### Short problem
For the records below, say how many lines contain the string "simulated". Give the number only.

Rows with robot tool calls
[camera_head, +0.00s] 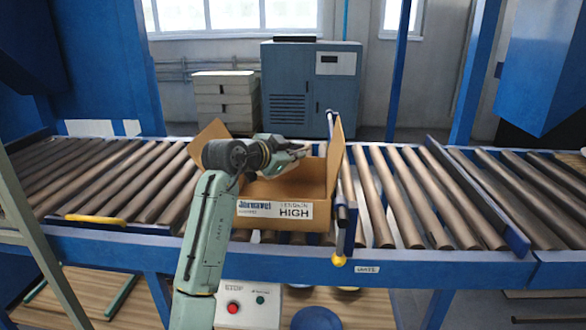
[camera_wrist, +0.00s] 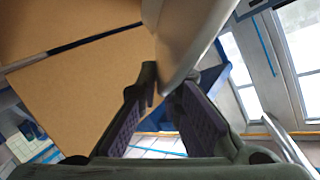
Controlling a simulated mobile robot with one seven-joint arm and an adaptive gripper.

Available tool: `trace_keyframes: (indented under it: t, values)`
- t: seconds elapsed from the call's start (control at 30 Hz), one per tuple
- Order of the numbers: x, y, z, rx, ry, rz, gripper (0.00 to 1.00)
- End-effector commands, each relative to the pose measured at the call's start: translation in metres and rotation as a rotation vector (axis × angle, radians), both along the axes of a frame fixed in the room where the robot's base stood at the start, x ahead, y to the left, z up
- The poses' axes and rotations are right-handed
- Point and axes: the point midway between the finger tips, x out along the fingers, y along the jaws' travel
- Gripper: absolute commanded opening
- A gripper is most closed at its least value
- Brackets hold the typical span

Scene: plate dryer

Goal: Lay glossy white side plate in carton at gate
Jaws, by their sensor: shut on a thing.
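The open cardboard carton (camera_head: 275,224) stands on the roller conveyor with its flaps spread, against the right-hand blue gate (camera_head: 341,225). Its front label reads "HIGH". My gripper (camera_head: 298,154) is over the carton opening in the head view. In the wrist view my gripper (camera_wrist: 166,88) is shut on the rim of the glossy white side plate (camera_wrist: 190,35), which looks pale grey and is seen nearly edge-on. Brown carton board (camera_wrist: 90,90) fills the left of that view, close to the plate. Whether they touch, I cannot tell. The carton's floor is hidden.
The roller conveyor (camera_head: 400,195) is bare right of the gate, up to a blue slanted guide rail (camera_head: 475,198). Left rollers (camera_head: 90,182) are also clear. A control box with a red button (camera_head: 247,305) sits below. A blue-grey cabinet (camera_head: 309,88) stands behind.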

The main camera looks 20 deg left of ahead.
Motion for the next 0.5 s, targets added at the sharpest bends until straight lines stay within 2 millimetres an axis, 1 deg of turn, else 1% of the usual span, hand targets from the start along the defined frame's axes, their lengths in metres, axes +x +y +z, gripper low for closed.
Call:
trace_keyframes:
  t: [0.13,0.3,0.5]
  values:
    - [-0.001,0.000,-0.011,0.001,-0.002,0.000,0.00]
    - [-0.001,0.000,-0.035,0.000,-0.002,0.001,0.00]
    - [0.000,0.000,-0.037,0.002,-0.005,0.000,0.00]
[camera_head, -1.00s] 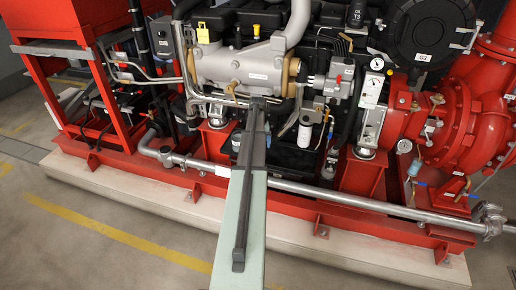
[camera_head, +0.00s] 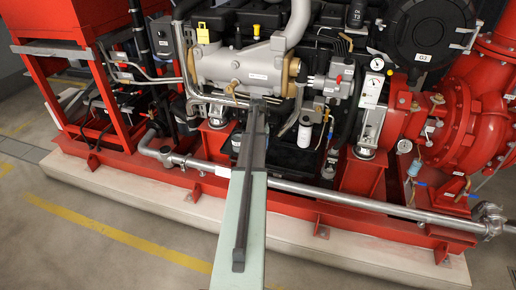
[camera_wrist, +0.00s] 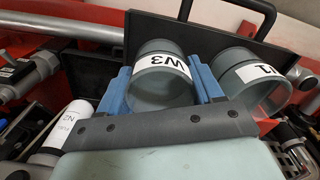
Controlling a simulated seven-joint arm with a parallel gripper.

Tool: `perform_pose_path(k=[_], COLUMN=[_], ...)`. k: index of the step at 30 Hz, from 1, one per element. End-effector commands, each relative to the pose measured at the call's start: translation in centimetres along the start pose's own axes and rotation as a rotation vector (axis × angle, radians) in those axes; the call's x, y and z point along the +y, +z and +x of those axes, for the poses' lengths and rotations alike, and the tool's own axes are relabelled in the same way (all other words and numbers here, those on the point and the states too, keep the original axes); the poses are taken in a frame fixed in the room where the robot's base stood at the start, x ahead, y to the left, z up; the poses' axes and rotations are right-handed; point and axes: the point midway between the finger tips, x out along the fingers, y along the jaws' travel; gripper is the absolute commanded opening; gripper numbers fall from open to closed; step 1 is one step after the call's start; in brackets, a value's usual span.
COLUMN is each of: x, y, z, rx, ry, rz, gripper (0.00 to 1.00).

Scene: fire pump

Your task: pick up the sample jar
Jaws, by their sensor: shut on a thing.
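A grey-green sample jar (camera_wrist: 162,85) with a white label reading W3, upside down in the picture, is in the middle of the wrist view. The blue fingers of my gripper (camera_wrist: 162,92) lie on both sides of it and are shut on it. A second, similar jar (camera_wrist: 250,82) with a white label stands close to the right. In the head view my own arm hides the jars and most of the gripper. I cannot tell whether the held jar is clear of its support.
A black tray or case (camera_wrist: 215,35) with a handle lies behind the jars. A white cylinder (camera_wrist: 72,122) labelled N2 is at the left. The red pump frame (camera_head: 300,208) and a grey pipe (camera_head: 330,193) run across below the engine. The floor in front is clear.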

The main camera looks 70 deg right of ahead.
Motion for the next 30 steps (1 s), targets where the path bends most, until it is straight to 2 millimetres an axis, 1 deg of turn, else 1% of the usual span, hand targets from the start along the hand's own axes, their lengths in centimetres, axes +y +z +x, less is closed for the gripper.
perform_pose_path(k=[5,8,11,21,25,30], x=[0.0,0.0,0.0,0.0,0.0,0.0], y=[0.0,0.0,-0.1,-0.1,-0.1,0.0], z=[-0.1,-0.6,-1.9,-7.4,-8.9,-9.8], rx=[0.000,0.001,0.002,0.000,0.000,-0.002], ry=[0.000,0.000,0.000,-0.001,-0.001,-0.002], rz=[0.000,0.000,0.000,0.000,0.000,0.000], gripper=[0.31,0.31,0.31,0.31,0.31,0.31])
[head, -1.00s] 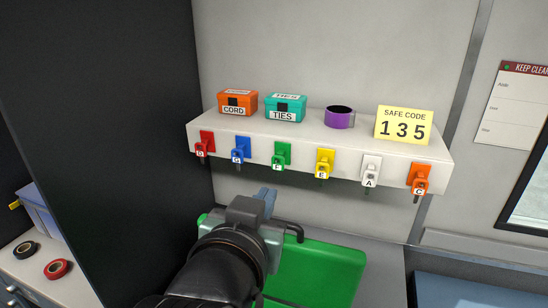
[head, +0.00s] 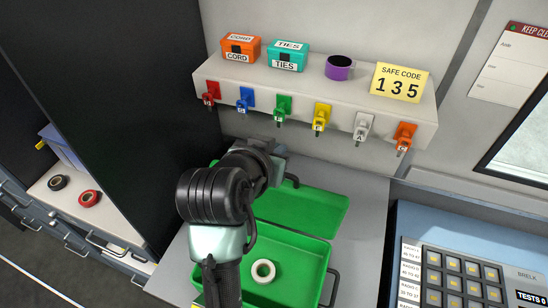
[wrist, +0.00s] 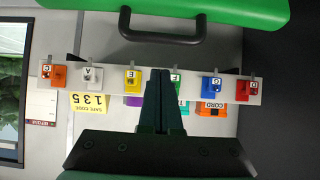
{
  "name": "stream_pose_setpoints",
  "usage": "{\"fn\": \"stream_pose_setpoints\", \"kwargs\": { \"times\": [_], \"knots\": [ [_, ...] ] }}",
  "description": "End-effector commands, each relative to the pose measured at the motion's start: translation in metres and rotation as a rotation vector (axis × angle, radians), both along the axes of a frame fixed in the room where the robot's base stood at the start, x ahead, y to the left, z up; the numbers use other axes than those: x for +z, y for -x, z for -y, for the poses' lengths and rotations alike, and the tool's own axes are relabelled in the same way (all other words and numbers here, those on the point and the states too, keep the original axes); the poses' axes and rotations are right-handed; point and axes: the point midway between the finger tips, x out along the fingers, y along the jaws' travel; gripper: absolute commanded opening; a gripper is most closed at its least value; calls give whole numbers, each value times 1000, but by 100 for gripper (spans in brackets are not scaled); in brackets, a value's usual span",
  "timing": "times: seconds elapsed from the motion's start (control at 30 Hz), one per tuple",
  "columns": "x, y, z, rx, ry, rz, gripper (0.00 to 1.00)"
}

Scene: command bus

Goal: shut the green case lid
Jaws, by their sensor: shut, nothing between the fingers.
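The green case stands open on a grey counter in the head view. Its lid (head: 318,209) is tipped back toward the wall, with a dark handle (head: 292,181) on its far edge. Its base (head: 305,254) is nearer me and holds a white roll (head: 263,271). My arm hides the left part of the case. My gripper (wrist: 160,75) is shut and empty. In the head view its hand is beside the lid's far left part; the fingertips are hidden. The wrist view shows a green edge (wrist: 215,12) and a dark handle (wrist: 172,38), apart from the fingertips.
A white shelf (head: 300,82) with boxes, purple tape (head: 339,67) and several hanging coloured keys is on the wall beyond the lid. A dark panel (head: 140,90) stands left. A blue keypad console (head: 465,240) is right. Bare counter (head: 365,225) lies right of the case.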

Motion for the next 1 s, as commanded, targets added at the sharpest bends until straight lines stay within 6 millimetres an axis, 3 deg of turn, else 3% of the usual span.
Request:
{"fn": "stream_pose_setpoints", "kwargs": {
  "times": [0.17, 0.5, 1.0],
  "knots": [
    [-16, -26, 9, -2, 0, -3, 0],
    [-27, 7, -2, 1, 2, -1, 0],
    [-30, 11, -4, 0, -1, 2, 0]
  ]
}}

--

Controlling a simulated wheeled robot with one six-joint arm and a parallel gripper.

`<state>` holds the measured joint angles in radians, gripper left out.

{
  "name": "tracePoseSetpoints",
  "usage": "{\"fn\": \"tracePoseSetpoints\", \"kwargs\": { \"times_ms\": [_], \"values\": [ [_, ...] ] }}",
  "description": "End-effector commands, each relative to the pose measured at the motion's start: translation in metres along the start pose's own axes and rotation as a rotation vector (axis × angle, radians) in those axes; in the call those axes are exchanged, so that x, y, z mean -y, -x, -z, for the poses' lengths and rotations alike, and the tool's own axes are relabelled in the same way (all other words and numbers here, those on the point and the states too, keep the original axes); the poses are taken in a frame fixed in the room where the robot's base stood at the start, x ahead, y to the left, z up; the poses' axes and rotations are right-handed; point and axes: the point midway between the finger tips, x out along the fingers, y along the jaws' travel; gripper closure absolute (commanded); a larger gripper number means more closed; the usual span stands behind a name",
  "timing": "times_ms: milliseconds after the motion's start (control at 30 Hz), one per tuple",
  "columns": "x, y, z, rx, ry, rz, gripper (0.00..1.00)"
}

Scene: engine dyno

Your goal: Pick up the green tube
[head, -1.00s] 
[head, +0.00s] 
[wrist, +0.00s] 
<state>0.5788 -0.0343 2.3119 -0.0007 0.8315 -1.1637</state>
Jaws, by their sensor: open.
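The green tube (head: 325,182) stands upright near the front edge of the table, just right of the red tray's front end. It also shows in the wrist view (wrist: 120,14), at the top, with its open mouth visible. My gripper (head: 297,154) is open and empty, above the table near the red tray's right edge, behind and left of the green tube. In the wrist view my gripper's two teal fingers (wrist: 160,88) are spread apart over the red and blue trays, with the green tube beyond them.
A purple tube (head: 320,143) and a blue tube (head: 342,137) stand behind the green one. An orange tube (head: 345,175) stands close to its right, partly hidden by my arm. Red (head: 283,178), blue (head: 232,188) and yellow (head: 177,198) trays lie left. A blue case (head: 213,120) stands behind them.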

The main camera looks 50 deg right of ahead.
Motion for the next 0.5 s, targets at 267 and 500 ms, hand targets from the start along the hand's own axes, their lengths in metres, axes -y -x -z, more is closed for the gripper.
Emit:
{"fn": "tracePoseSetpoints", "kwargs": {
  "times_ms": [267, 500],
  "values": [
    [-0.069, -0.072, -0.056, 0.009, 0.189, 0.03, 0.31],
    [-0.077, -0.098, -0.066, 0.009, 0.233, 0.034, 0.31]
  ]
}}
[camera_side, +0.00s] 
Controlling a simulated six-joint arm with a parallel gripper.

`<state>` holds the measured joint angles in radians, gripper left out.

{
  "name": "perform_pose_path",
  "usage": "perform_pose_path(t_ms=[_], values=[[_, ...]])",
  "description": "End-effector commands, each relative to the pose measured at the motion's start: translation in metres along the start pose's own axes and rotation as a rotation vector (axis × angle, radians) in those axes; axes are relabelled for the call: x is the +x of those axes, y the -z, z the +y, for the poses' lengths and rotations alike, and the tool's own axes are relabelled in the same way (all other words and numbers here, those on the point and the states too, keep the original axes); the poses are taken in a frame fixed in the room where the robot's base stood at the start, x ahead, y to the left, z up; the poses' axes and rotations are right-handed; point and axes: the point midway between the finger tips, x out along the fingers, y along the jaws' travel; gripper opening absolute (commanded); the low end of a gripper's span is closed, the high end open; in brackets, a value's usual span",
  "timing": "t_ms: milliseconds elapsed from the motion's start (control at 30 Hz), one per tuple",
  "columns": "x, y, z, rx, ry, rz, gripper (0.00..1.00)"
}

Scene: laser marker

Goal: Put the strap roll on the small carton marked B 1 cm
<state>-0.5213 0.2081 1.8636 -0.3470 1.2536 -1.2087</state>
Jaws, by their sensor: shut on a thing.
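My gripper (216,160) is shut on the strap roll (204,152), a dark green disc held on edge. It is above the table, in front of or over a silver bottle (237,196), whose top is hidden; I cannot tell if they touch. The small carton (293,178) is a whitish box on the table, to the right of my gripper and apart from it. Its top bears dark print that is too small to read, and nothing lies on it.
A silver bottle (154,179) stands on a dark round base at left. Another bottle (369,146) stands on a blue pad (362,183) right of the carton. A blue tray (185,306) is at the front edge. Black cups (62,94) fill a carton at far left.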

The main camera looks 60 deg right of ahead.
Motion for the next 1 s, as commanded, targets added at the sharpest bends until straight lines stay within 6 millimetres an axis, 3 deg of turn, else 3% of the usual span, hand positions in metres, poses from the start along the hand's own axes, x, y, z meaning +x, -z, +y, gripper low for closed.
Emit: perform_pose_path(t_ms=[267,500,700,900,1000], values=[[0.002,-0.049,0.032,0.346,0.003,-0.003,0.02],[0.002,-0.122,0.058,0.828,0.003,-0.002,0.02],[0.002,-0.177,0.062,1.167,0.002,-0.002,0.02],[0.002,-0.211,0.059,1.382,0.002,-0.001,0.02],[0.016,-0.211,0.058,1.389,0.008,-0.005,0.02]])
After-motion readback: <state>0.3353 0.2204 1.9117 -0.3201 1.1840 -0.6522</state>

### Finished exercise
4